Statespace speed with jax and numpyro #375

rOybOiii · 2024-08-24T00:11:10Z

rOybOiii
Aug 24, 2024

Hi folks:

I've been experimenting with the pymc statespace. One of the downsides I read about is the incompatibility of statespace, at present, with faster samplers. Having said that, JAX could be fast if only I had the right setup, I've read.

I'm using an AMD GPU and a AMD 8 core CPU (16 hyperthreaded), but I'm also using a windows machine. Is there a sure way to speed up JAX, other than having a simple, well specified model?

For example, I've seen where using a special docker image running Linux with a special AMD gpu config could help. I can't afford to get an Nvidia card right now.

I'll point out that this is my current script config:

jax.config.update("jax_platform_name", "cpu")
import numpyro
numpyro.set_host_device_count(8)

Thank you so much for your time!

-Mike

jessegrabowski · 2025-12-30T16:09:03Z

jessegrabowski
Dec 30, 2025
Maintainer

Hey Mike! I don't usually monitor the discussion page so I missed this. I set up notifications though.

Statespace models get slow for two reasons:

The entire observed time series is a single observation. To compute the logp of the data once, you have to somehow compute everything jointly.

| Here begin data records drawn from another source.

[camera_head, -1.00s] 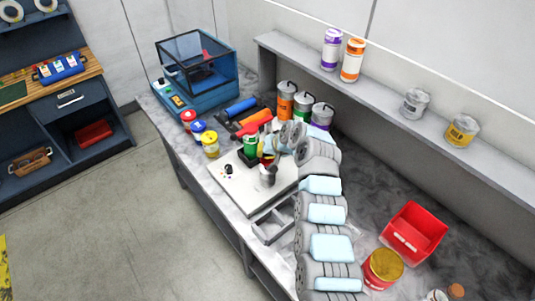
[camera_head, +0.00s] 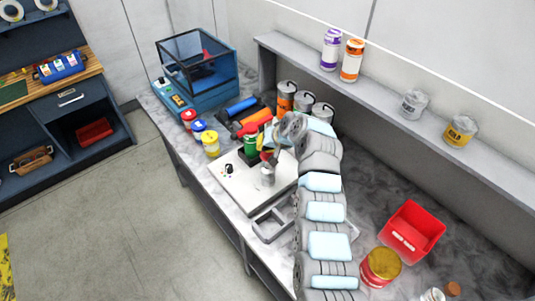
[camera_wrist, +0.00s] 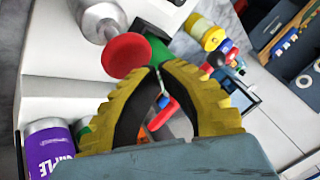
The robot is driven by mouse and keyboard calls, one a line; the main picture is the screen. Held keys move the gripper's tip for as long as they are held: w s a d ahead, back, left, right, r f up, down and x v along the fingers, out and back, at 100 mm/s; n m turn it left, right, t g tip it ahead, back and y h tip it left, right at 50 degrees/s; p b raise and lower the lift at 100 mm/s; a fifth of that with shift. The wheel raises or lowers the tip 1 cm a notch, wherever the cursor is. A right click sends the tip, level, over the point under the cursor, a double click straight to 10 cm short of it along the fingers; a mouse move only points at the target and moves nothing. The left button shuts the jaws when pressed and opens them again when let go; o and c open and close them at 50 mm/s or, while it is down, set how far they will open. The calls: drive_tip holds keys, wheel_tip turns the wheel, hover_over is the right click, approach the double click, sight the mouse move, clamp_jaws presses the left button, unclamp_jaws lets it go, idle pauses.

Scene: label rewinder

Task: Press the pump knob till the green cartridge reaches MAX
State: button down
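The round red pump knob (camera_wrist: 127,55) shows in the wrist view beside a silver cylinder (camera_wrist: 100,20), just beyond my fingertips. A green cartridge (camera_wrist: 153,52) is partly hidden behind the knob. In the head view the green cartridge (camera_head: 250,144) stands upright at the back of the white board, and the silver cylinder (camera_head: 267,175) is in front of it. My gripper (camera_wrist: 158,69) has yellow ribbed fingers whose tips come together, with nothing seen between them. No MAX mark is readable.
The white board (camera_head: 240,190) lies on the grey bench. Red, blue and yellow small jars (camera_head: 210,143) stand left of it. Tall cans (camera_head: 286,97) stand behind my arm. A purple can (camera_wrist: 50,150) is close to my gripper. A red bin (camera_head: 413,232) is at the right.

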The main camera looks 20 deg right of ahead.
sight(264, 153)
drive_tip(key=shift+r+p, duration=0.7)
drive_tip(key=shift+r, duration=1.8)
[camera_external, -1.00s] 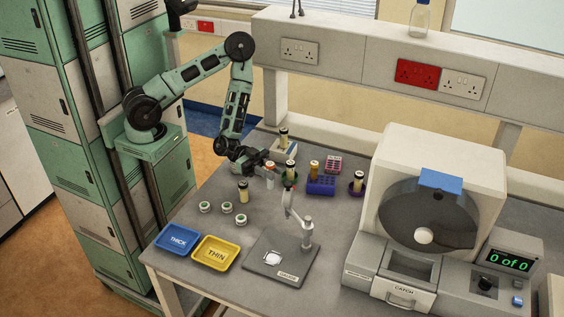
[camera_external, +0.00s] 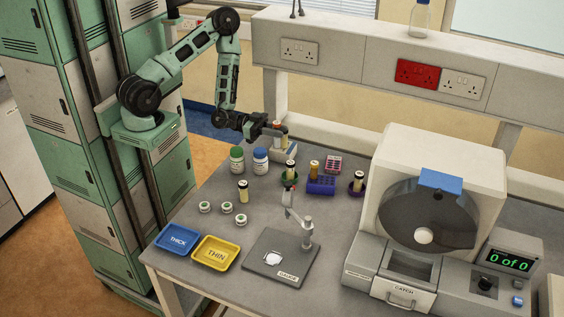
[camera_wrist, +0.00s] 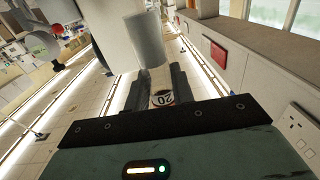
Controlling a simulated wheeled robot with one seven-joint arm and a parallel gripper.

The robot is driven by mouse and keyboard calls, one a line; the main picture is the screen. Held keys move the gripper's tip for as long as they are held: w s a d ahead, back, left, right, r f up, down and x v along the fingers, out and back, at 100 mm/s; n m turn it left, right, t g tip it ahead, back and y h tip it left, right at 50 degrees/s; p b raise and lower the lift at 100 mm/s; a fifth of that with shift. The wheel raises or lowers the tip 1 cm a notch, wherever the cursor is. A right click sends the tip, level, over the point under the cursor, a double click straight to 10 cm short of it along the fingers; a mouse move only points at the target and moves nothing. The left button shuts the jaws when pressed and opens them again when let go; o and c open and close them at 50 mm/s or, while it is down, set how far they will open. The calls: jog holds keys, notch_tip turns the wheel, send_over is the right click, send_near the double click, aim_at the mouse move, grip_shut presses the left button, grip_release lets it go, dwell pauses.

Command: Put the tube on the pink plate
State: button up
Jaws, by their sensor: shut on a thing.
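My gripper (camera_external: 270,129) is raised at the back of the table, in front of the white stand (camera_external: 284,151). In the wrist view it is shut on a clear tube (camera_wrist: 150,50) with a label reading 20 (camera_wrist: 162,98). The tube points away from the palm between the dark fingers. In the outside view the held tube is small and hard to tell from the vial on the stand. A pink and white block (camera_external: 333,163) sits at the back; I cannot tell whether it is the pink plate.
A gauge (camera_external: 281,257), blue and yellow trays (camera_external: 178,239) (camera_external: 215,252) and a large machine (camera_external: 440,200) are in front and right.

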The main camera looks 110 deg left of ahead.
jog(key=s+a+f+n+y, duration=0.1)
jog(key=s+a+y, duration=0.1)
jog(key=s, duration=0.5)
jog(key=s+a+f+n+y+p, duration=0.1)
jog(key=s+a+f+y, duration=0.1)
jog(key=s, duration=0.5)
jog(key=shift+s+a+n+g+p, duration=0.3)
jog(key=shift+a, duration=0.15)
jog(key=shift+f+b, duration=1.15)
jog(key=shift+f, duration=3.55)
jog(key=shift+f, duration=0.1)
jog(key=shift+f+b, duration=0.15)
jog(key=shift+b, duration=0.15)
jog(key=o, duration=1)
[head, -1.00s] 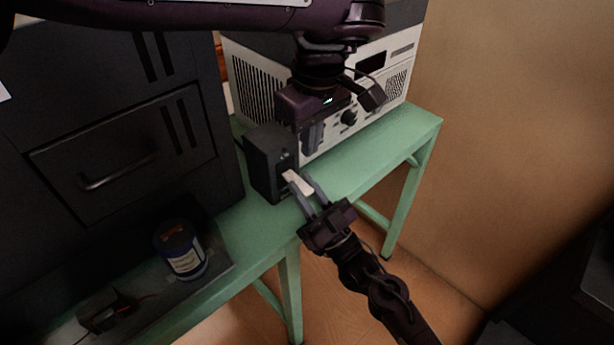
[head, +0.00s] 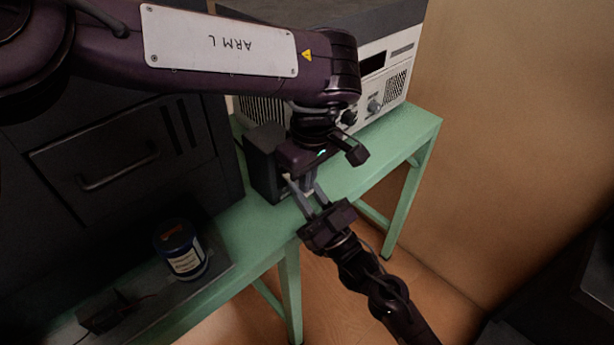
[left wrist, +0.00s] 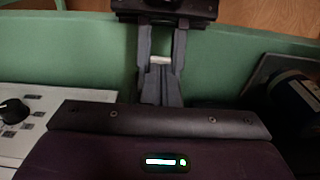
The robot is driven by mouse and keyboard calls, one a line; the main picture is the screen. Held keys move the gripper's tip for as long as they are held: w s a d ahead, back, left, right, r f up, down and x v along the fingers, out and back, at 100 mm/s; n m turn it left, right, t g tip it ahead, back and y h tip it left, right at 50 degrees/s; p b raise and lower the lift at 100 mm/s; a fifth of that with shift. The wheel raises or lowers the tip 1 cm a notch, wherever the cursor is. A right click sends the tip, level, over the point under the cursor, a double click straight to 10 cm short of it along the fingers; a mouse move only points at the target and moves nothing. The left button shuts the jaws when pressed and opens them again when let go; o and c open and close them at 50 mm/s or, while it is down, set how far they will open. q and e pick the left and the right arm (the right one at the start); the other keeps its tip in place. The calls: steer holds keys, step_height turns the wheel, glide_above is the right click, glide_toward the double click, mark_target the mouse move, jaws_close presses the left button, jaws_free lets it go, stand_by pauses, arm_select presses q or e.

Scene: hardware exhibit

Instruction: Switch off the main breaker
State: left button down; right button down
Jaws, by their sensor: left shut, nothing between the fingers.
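The breaker looks to be the small dark box (head: 263,168) on the green table in the head view. Its white lever is mostly hidden by my grippers there; a small white piece (left wrist: 161,60), perhaps the lever, shows between fingers in the left wrist view. My left gripper (head: 308,186) is shut and empty, fingers down, in front of the box's right side. My right gripper (head: 305,192) comes up from below with its fingers apart, close to the left fingertips. I cannot tell whether either gripper touches the lever.
A white device with knobs (head: 395,85) stands behind on the green table (head: 395,135). A dark cabinet with a handle (head: 110,170) is at left. A dark labelled can (head: 182,250) stands on a dark tray (head: 215,268). The table's right end is clear.

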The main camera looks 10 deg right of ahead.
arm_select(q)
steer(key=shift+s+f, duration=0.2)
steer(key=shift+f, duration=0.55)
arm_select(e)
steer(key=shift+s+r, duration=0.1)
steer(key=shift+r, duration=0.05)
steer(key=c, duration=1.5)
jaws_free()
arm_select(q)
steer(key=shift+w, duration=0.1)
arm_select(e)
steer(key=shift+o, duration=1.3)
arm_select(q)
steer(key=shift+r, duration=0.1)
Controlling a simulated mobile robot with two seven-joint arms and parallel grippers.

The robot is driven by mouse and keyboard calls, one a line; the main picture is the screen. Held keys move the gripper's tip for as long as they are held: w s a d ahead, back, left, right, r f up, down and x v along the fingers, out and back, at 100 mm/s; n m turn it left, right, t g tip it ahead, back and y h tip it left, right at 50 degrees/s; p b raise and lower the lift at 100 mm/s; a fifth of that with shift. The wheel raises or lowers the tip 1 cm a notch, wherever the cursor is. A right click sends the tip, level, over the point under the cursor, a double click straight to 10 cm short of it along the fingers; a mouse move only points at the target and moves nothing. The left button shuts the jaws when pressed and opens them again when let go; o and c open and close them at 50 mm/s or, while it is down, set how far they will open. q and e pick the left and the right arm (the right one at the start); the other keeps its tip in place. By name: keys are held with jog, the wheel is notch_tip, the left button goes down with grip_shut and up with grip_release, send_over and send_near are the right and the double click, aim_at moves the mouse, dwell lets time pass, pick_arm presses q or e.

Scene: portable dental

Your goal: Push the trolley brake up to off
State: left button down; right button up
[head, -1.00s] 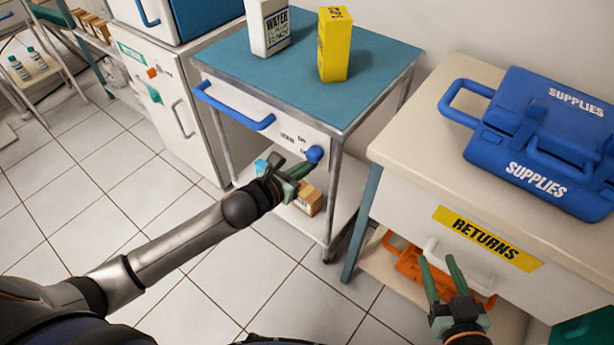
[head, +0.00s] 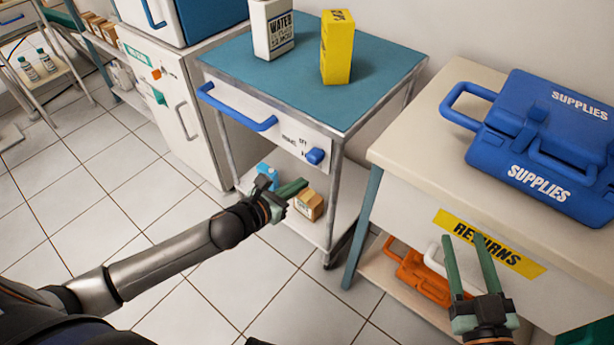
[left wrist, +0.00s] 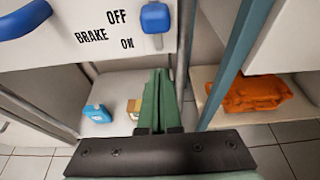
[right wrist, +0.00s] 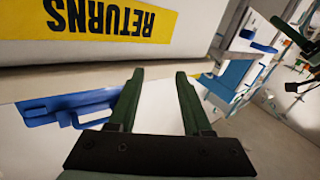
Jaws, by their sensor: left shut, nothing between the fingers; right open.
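The trolley (head: 375,90) has a teal top and a white front panel marked BRAKE, OFF and ON. Its blue brake knob (head: 315,157) sits at the panel's right end. In the left wrist view the knob (left wrist: 155,17) is level with OFF, with a pale stem below it. My left gripper (head: 303,184) is shut and empty, below the knob and apart from it; its fingers (left wrist: 158,75) point toward the trolley's lower shelf. My right gripper (head: 467,238) is open and empty in front of the RETURNS drawer.
A blue handle (head: 235,108) runs along the trolley's front. A white WATER box (head: 272,28) and a yellow box (head: 337,45) stand on top. Small boxes (head: 308,204) sit on the lower shelf. The counter with a blue SUPPLIES case (head: 540,140) stands to the right.

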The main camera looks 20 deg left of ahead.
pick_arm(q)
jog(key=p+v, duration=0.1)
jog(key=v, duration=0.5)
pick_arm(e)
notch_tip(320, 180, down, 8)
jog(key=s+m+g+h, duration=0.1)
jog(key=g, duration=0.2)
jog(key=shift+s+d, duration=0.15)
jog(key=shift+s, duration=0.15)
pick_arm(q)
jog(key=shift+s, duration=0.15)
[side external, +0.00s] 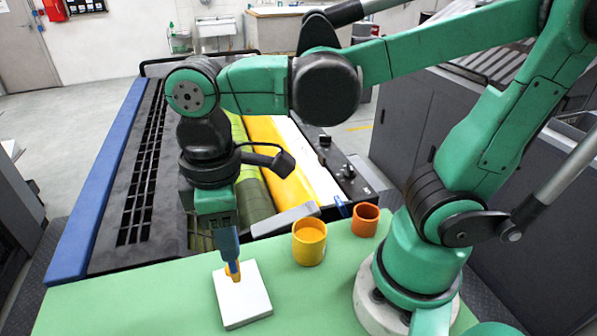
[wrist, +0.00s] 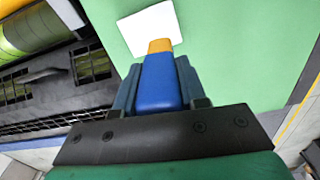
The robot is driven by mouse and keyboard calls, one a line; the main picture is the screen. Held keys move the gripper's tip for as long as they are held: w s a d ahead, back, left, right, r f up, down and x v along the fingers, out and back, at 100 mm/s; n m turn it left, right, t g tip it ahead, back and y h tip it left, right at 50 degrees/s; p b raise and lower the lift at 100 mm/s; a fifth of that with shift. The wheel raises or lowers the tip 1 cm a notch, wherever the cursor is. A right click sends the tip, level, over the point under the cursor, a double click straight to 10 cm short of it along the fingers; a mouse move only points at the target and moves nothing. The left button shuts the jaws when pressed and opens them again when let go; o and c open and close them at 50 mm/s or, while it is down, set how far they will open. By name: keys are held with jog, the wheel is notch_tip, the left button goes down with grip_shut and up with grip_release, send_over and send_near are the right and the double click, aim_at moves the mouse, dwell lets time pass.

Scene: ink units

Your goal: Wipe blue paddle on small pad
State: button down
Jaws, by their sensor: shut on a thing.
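My gripper (side external: 229,246) is shut on the blue paddle and points down over the small white pad (side external: 255,305). In the wrist view the blue paddle (wrist: 160,82) sits between the fingers of my gripper (wrist: 160,90), with its yellow-orange end reaching over the pad (wrist: 132,30). In the side view the paddle's yellow-orange end (side external: 234,271) shows at the far left part of the pad. I cannot tell if it touches the pad. The pad lies flat on the green table.
A yellow cup (side external: 309,250) with yellow ink stands right of the pad. A smaller orange cup (side external: 364,221) stands behind it, with a small blue piece (side external: 342,206) beside it. A press with coloured rollers (side external: 275,160) lies behind. The green table (side external: 130,305) left of the pad is clear.

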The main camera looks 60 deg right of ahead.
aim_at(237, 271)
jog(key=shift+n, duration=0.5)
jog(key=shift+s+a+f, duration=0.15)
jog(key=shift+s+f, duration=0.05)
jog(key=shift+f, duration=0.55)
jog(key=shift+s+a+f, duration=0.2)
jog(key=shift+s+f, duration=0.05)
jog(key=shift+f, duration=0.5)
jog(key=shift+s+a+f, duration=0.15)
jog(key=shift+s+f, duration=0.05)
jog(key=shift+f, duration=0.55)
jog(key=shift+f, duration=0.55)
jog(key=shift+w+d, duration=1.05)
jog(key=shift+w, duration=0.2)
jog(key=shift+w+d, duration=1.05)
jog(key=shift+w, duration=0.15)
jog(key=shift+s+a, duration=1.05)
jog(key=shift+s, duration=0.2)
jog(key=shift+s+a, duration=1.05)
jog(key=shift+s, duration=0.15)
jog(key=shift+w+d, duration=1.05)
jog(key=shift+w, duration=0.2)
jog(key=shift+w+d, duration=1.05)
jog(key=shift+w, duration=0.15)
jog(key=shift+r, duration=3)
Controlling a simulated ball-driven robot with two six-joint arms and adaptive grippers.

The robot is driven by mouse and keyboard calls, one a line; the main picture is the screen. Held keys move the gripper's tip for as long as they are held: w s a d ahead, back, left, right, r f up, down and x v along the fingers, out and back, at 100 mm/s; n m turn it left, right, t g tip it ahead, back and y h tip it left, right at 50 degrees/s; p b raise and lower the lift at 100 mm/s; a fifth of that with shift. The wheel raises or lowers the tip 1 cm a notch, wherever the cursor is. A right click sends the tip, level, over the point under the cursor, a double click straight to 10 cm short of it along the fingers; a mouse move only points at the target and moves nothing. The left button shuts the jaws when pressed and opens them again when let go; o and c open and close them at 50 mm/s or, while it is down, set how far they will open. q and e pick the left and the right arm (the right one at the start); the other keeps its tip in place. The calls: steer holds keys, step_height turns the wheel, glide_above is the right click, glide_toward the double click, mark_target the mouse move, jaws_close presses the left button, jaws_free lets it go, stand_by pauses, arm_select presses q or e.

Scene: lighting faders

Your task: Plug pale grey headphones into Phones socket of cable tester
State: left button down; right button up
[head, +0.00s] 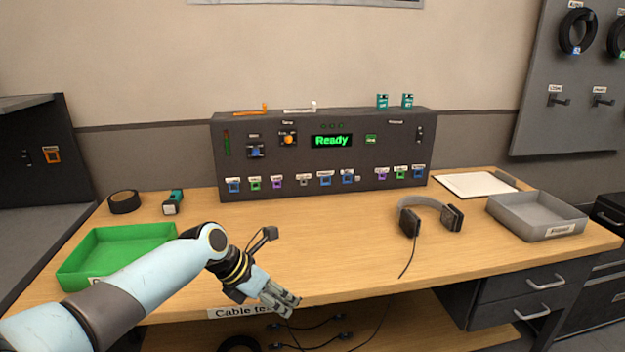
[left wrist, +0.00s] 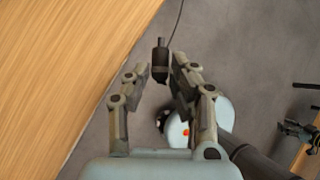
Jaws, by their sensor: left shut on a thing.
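The pale grey headphones (head: 432,214) with dark ear cushions stand on the bench, right of centre. Their thin cable runs over the front edge and hangs below it. My left gripper (head: 288,302) is just off the bench's front edge, pointing down and right. In the left wrist view it is shut on a small dark plug (left wrist: 160,60) between its fingertips, with a thin cable leading away from the far end. The cable tester (head: 322,155) is a dark grey box at the back, its display reading "Ready". Its socket labels are too small to read.
A green tray (head: 75,272) stands at the left, with black tape (head: 124,203) behind it. A grey tray (head: 535,218) and white paper (head: 474,186) are at the right. Bench space before the tester is clear. Loose cables lie on the shelf below.

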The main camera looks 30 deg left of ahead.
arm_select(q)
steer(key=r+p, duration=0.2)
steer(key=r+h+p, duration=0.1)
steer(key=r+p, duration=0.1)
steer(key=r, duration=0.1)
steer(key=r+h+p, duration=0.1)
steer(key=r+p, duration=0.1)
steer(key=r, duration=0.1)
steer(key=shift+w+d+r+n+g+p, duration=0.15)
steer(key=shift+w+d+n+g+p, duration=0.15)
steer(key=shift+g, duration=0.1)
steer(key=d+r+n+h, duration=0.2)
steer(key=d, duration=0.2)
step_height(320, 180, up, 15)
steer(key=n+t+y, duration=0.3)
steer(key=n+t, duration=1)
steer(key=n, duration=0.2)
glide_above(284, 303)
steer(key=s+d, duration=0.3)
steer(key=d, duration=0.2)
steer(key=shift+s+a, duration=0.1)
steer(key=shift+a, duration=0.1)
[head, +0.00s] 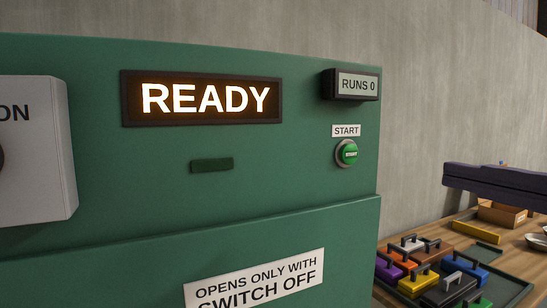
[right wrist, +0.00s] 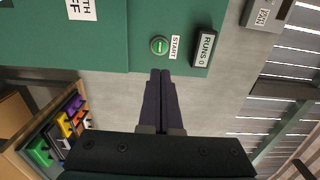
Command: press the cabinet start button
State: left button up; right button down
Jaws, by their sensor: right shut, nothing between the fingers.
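The round green start button (head: 347,153) sits in a grey ring on the green cabinet (head: 300,185), under a white START label (head: 346,130). It also shows in the right wrist view (right wrist: 159,46), just beyond my fingertips. My right gripper (head: 448,176) comes in from the right edge, its dark purple fingers to the right of the cabinet and apart from the button. In the right wrist view my right gripper (right wrist: 161,73) is shut and empty. A lit display (head: 205,99) reads READY, and a counter (head: 357,85) reads RUNS 0. My left gripper is not in view.
A wooden table (head: 515,262) at the lower right holds several coloured handled blocks (head: 425,282) and a cardboard box (head: 502,214). A grey switch box (head: 38,150) is on the cabinet's left. A grey wall stands behind. The space before the button is clear.

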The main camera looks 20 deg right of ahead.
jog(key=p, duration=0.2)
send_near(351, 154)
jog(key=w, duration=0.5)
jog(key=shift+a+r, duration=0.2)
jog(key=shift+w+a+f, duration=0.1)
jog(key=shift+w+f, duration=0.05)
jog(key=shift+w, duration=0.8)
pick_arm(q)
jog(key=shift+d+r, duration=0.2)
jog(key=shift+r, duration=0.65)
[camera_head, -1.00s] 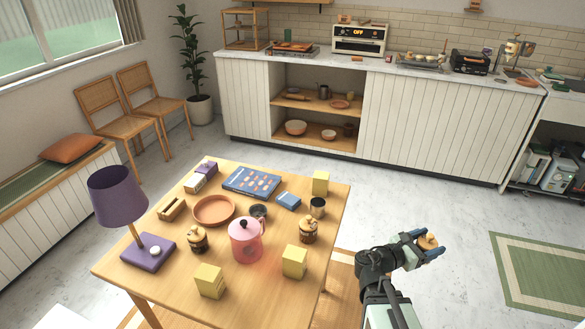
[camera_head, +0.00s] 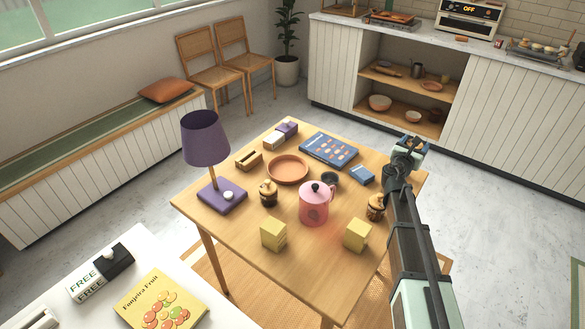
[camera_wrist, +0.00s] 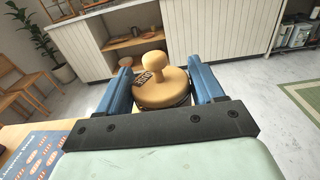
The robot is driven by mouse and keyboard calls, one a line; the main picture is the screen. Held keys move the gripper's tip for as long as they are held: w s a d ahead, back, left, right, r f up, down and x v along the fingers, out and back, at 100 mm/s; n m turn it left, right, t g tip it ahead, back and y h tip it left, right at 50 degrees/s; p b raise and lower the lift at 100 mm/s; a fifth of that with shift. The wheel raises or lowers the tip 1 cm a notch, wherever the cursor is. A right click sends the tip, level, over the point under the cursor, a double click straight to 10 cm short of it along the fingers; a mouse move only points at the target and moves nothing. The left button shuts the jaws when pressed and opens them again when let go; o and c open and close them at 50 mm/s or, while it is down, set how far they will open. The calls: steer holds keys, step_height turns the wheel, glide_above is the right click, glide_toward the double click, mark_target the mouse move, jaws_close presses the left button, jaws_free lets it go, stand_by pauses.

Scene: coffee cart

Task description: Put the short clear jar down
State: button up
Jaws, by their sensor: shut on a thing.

Currently we use a loop, so you have to do T iterations.
At each iteration in this loop, you have to solve for the current estimated mean and covariance matrix (because we assume that each timestep is conditionally multivariate normal). The size of the matrix we need to is the number of hidden states in the system.

Now, that's all fine, but then add to this:

When we do bayesian inference, we need to compute the logp and the gradient of the logp many many many times.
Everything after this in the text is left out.